*Stated problem*.
Look for the string "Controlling" in the lines and copy each line that has it.

>> Begin Data provided

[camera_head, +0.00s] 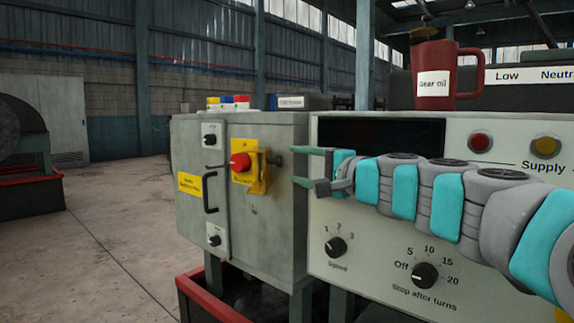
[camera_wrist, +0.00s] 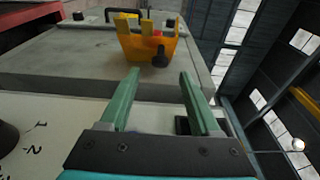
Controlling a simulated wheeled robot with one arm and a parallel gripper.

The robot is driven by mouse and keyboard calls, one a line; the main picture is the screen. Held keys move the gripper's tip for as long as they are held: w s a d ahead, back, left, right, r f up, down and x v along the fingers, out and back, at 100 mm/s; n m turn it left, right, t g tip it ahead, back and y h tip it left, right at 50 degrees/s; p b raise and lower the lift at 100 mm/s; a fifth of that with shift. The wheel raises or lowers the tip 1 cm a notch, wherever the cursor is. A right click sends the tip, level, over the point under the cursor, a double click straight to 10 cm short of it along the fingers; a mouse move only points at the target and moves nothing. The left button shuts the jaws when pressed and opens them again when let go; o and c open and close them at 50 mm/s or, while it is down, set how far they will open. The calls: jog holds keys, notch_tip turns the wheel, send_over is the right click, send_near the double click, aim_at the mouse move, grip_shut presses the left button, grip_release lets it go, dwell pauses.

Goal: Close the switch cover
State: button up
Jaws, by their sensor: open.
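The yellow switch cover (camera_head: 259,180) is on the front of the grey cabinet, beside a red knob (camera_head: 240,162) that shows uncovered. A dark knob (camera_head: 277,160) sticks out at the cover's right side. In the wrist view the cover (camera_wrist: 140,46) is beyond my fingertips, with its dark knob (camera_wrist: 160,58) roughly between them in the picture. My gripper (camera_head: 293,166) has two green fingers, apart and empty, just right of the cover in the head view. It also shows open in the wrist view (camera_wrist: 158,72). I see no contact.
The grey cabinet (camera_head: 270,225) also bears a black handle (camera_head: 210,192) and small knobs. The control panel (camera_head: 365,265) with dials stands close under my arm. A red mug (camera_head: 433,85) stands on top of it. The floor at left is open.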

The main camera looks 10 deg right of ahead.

>> End Data provided
>> Begin Data provided

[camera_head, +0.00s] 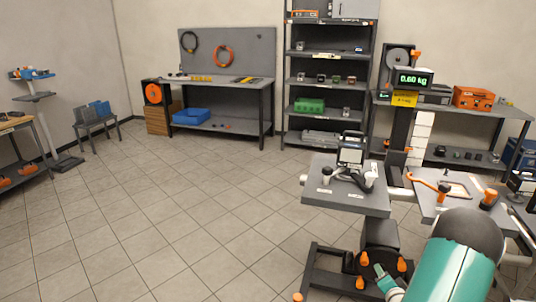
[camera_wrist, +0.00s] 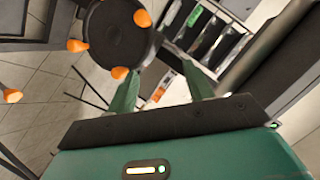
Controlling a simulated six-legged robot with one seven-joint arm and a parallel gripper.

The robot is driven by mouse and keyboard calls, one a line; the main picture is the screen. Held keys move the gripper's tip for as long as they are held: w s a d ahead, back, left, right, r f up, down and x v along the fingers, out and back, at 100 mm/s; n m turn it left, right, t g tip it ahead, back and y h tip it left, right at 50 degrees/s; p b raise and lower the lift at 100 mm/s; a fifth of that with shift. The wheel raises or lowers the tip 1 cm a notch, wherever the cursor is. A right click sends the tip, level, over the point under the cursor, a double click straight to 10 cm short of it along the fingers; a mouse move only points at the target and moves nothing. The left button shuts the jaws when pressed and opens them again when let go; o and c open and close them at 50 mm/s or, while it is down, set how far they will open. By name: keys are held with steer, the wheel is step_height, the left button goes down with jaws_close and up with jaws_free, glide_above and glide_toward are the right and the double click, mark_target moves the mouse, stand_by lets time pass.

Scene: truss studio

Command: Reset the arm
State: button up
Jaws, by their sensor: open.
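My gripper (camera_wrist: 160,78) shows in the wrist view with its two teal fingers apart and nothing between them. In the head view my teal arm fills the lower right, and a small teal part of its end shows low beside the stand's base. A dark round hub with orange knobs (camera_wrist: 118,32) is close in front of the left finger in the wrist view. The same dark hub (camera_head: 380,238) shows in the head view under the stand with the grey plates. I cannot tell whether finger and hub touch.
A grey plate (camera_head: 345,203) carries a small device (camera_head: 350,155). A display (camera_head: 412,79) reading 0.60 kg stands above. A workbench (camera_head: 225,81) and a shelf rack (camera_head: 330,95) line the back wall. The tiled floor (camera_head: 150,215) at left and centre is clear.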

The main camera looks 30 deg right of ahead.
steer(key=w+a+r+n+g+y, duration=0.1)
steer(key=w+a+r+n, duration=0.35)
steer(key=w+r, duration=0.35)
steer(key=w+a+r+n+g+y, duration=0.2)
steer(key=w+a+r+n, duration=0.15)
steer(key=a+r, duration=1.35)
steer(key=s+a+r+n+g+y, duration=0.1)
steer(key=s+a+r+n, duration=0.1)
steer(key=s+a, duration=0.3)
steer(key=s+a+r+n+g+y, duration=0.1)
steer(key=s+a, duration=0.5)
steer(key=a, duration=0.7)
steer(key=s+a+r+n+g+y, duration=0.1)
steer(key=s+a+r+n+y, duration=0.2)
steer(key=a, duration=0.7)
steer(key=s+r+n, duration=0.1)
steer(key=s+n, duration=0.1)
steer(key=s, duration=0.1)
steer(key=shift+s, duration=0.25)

>> End Data provided
>> Begin Data provided

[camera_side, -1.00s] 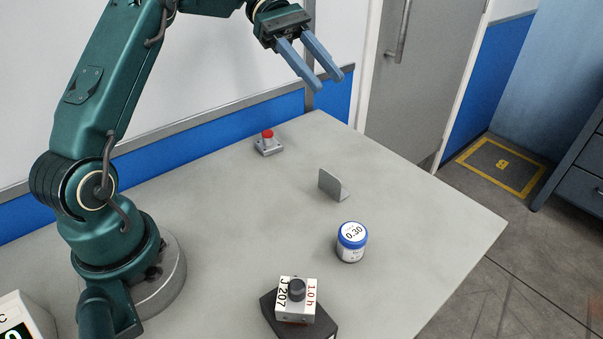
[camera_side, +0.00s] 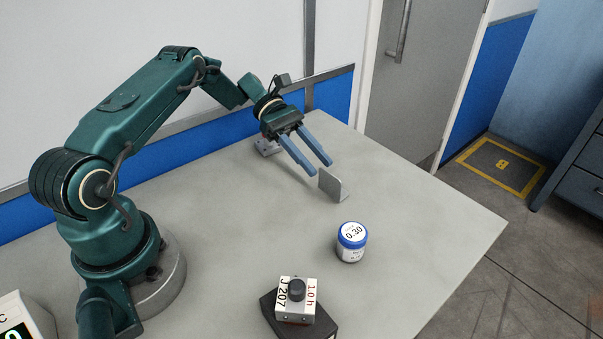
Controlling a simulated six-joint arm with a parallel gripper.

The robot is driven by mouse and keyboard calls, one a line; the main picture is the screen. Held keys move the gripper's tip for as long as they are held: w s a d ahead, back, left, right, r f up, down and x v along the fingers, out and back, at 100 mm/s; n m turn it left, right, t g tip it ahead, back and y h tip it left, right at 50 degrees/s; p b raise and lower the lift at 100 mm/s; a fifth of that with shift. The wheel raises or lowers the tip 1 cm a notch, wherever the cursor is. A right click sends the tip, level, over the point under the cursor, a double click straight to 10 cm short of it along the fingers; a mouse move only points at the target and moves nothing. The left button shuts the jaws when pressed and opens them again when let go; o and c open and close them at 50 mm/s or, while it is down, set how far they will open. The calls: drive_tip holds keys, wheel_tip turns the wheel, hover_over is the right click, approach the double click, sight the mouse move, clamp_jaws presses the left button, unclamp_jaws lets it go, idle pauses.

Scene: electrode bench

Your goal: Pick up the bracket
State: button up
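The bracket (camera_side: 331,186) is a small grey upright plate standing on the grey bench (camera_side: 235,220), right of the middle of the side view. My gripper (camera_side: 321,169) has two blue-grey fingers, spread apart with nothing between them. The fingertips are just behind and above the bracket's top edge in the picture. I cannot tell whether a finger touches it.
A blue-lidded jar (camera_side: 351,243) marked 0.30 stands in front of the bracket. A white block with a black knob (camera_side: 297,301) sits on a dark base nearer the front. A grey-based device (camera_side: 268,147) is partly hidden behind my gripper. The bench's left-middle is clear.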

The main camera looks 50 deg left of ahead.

>> End Data provided

*Complete response*.
Controlling a simulated wheeled robot with one arm and a parallel gripper.
Controlling a simulated six-legged robot with one seven-joint arm and a parallel gripper.
Controlling a simulated six-joint arm with a parallel gripper.

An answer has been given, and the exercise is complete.